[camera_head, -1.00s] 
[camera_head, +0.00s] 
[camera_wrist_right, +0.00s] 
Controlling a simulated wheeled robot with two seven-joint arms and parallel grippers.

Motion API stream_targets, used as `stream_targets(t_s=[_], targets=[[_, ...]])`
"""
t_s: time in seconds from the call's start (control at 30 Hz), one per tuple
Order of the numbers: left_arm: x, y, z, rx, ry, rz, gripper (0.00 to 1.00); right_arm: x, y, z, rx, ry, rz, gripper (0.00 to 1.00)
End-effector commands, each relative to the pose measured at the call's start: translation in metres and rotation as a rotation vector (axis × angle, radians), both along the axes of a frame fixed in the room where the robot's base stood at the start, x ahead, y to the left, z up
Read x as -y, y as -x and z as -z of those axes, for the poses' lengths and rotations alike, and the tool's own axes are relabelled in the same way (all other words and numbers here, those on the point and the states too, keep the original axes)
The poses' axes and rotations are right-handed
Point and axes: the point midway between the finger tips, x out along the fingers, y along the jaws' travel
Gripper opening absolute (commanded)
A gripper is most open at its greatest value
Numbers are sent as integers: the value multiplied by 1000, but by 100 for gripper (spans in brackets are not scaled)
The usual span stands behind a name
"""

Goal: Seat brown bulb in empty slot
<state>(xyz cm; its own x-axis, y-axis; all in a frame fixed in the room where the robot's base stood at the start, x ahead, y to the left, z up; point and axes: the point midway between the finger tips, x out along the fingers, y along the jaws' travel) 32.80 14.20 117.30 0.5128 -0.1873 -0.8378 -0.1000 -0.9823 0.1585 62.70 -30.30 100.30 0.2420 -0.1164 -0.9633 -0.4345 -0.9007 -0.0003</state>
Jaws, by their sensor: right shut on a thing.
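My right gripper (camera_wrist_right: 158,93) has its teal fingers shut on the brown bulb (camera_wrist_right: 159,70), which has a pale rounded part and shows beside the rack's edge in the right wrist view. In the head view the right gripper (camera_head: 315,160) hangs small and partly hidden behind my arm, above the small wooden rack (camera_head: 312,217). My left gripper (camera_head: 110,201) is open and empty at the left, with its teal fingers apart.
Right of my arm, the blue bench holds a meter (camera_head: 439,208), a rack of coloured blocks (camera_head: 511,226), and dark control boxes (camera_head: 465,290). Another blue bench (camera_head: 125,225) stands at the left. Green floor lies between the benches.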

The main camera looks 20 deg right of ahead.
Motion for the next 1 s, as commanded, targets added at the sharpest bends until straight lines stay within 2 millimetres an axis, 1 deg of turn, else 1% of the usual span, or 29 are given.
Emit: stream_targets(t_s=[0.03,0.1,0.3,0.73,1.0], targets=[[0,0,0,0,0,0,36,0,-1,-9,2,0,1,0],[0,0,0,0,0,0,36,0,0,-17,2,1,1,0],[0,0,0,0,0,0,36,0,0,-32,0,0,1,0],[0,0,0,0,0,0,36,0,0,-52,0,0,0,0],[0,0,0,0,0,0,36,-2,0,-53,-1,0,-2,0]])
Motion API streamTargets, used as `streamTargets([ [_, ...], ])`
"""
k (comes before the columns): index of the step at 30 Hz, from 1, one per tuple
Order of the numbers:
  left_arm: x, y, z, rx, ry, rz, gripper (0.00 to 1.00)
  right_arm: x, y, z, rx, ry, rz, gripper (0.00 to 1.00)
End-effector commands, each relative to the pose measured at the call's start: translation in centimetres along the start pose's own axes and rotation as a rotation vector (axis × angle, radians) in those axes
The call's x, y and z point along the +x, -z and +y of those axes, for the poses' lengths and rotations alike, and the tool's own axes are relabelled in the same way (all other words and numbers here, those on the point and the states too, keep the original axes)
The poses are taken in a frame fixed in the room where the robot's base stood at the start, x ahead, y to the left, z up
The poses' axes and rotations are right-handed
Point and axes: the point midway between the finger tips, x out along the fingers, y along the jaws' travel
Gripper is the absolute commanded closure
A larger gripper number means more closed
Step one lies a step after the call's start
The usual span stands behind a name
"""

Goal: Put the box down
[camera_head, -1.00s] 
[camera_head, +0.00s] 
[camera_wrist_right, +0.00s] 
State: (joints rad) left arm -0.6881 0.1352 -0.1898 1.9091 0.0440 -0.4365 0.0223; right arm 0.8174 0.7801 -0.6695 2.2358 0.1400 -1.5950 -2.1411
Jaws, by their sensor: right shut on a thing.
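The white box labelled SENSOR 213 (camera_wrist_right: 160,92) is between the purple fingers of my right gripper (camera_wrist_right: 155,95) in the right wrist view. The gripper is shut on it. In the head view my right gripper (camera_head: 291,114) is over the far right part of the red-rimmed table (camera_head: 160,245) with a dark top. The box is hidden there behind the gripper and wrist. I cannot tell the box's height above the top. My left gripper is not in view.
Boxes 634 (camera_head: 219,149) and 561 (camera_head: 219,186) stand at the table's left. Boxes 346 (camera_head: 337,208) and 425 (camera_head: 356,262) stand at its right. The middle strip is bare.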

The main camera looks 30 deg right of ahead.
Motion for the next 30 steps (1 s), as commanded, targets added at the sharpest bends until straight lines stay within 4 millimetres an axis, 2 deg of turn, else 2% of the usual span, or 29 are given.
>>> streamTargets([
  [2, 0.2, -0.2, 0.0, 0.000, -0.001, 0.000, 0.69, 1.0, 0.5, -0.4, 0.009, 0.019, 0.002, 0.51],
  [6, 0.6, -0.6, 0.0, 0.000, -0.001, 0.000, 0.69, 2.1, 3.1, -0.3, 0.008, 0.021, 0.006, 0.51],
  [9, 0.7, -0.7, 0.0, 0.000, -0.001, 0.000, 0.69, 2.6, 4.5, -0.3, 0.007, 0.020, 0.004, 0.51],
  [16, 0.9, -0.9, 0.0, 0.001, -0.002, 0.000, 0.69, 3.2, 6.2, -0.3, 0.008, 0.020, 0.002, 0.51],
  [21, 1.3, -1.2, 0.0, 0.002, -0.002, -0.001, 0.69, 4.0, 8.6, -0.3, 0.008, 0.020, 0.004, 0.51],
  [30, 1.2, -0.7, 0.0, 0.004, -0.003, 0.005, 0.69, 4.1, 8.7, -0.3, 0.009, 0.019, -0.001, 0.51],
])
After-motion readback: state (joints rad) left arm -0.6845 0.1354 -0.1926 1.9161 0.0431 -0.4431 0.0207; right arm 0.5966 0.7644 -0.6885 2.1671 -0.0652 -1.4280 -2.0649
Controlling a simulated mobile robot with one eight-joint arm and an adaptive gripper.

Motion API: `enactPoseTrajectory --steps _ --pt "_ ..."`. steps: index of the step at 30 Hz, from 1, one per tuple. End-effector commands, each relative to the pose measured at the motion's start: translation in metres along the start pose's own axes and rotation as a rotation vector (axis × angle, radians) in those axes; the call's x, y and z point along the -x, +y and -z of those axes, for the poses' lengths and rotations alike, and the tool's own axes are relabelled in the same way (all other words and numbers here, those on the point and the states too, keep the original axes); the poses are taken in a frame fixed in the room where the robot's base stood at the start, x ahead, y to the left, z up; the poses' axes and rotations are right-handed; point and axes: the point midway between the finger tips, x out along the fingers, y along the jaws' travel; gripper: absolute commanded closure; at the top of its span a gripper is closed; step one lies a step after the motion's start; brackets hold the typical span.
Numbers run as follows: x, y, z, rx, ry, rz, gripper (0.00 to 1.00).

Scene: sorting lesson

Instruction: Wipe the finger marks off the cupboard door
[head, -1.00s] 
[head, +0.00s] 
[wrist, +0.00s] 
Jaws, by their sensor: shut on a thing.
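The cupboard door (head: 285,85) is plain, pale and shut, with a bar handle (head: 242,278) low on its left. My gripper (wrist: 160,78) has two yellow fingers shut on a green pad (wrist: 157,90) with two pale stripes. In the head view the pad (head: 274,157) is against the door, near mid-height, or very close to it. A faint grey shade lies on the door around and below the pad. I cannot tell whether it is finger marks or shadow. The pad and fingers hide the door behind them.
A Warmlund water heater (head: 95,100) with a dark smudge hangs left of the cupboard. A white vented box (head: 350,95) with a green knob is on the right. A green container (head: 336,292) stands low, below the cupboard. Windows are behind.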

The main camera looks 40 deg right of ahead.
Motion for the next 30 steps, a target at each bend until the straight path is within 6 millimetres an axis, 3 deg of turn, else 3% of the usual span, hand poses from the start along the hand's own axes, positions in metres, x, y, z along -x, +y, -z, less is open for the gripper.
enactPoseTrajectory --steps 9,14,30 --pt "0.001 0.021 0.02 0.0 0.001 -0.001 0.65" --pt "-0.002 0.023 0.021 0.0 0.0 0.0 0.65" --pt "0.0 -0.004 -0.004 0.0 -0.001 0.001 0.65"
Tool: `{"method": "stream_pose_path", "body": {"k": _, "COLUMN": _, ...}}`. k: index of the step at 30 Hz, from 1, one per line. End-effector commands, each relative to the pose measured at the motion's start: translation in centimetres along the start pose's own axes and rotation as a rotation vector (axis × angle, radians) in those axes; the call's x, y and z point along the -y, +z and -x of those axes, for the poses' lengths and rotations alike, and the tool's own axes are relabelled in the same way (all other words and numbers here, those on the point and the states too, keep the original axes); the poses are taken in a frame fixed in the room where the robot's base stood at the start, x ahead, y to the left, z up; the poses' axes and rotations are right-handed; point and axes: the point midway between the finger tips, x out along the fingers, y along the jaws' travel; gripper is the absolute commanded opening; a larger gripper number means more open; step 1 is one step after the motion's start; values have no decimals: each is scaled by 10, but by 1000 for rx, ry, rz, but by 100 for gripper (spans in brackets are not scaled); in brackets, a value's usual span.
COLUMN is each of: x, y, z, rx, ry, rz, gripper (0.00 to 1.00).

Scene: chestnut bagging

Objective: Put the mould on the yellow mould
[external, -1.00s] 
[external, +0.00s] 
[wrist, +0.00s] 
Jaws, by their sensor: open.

• • • •

◆ Work to complete
Please restate only the opening stretch of the records above: every line from the first through the one containing "Goal: Seat brown bulb in empty slot", exactly as written.

◆ Final result
[camera_head, -1.00s] 
[camera_head, +0.00s] 
[camera_wrist_right, +0.00s] 
Controlling a simulated wheeled robot with two seven-joint arms and parallel grippers.

Motion API stream_targets, used as `stream_targets(t_s=[_], targets=[[_, ...]])`
"""
t_s: time in seconds from the call's start (control at 30 Hz), one per tuple
Order of the numbers: left_arm: x, y, z, rx, ry, rz, gripper (0.00 to 1.00); right_arm: x, y, z, rx, ry, rz, gripper (0.00 to 1.00)
End-effector commands, each relative to the pose measured at the call's start: translation in metres and rotation as a rotation vector (axis × angle, radians), both along the axes of a frame fixed in the room where the robot's base stood at the start, x ahead, y to the left, z up
Read x as -y, y as -x and z as -z of those axes, for the poses' lengths and rotations alike, and the tool's own axes are relabelled in the same way (all other words and numbers here, those on the point and the states too, keep the original axes)
The poses' axes and rotations are right-handed
Point and axes: the point midway between the finger tips, x out along the fingers, y along the jaws' travel
Gripper opening absolute (commanded)
A gripper is most open at its greatest value
Numbers are sent as integers: the value multiplied by 1000, but by 100 for gripper (spans in brackets are not scaled)
The usual span stands behind a name
"""

Goal: Seat brown bulb in empty slot

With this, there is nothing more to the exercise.